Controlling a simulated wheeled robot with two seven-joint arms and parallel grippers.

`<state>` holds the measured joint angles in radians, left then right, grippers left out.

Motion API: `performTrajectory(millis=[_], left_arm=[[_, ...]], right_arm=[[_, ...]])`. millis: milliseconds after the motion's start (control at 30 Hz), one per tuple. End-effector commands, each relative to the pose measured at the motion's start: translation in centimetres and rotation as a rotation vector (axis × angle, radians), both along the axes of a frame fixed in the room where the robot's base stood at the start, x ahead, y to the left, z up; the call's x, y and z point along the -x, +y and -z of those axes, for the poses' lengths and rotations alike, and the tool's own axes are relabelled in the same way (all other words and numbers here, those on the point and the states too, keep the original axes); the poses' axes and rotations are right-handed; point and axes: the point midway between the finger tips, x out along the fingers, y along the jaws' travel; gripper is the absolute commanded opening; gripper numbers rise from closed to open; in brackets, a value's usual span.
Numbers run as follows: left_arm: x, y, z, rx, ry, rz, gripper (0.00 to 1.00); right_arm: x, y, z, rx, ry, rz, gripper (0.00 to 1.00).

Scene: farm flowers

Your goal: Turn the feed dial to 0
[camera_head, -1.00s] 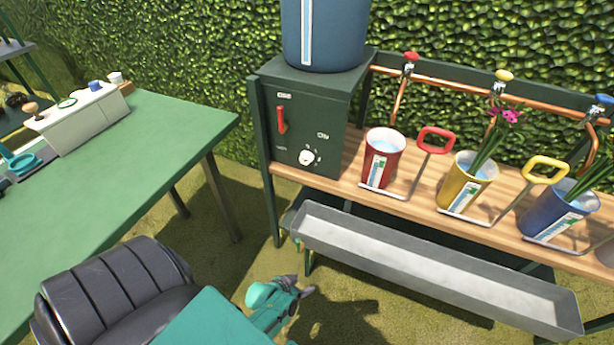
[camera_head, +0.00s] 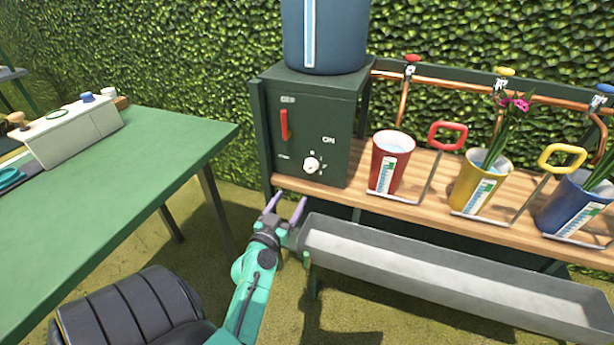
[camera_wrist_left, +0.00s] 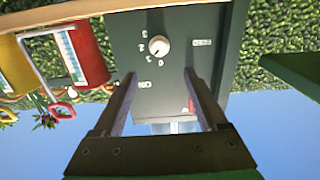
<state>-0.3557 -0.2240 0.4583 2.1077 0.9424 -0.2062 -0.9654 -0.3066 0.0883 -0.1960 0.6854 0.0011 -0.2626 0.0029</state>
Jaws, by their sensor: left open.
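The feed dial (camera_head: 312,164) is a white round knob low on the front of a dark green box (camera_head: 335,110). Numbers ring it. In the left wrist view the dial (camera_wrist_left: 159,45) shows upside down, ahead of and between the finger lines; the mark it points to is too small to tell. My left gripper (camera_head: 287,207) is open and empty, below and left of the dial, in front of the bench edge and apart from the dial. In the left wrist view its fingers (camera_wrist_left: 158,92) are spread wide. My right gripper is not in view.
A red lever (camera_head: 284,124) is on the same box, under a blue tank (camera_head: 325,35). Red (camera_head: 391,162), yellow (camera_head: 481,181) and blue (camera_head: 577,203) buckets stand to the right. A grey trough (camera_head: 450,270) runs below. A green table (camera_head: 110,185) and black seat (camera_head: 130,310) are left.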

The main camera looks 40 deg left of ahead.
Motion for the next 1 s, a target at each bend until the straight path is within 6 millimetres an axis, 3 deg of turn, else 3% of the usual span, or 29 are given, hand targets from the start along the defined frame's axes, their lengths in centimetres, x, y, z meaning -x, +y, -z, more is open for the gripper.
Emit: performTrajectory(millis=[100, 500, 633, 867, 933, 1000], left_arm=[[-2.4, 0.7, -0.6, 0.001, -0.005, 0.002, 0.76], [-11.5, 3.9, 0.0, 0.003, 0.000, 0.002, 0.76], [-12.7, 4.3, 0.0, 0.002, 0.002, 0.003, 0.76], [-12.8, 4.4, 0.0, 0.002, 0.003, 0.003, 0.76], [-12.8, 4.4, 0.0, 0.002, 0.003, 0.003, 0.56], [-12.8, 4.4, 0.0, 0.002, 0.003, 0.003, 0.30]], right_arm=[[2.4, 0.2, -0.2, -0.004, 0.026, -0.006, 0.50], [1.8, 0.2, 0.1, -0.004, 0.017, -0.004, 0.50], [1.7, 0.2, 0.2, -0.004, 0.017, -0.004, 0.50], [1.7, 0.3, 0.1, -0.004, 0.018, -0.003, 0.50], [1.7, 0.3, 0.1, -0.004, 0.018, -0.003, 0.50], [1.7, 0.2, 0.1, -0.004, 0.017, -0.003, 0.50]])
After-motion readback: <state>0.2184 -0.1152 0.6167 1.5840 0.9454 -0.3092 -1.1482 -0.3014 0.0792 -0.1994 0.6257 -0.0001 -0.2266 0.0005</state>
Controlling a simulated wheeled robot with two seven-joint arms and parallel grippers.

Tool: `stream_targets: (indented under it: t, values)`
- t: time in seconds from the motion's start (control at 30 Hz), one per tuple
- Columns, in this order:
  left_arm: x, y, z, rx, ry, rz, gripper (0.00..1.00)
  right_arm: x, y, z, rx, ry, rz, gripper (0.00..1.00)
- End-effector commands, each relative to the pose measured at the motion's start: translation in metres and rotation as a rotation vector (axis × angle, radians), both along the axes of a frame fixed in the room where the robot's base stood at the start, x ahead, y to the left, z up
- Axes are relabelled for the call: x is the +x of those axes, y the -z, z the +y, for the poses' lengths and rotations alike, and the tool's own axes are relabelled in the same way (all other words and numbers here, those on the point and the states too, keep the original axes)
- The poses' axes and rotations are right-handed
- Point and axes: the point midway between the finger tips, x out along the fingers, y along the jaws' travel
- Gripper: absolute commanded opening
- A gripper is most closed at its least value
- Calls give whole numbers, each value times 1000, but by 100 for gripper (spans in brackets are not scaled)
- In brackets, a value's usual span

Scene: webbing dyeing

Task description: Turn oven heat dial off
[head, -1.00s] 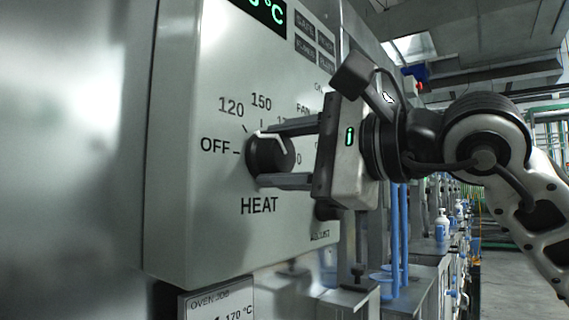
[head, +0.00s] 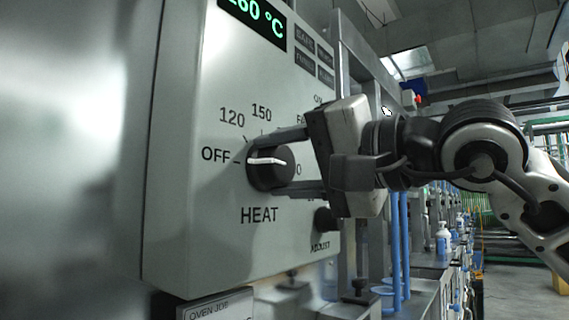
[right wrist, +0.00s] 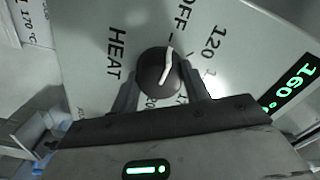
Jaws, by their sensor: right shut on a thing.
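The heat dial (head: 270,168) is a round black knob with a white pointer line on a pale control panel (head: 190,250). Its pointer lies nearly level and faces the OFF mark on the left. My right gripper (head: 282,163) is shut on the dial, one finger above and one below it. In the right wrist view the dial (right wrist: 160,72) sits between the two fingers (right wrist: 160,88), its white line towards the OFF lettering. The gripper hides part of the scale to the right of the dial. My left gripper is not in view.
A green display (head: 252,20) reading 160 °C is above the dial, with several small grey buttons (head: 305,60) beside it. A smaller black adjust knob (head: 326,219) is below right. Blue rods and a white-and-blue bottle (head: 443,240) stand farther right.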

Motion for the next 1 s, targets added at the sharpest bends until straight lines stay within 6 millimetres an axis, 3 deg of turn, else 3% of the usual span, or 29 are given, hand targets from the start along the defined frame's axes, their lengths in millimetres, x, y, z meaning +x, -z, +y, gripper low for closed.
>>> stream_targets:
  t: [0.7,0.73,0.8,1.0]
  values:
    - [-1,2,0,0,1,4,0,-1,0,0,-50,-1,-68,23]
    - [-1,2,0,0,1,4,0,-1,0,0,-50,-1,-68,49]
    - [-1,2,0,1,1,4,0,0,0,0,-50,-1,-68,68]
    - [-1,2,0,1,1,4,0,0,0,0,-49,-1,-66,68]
• • • • •
**The request**: Go back to the lines above and output, exactly as they stand, the ones from the line containing "[camera_wrist_left, +0.00s]" to the line containing "<state>-0.3557 -0.2240 0.4583". Leave all pictures behind.

**Answer to the exercise**:
[camera_wrist_left, +0.00s] 
<state>-0.3557 -0.2240 0.4583 2.1077 0.9424 -0.2062 -0.9654 -0.3066 0.0883 -0.1960 0.6854 0.0011 -0.2626 0.0029</state>

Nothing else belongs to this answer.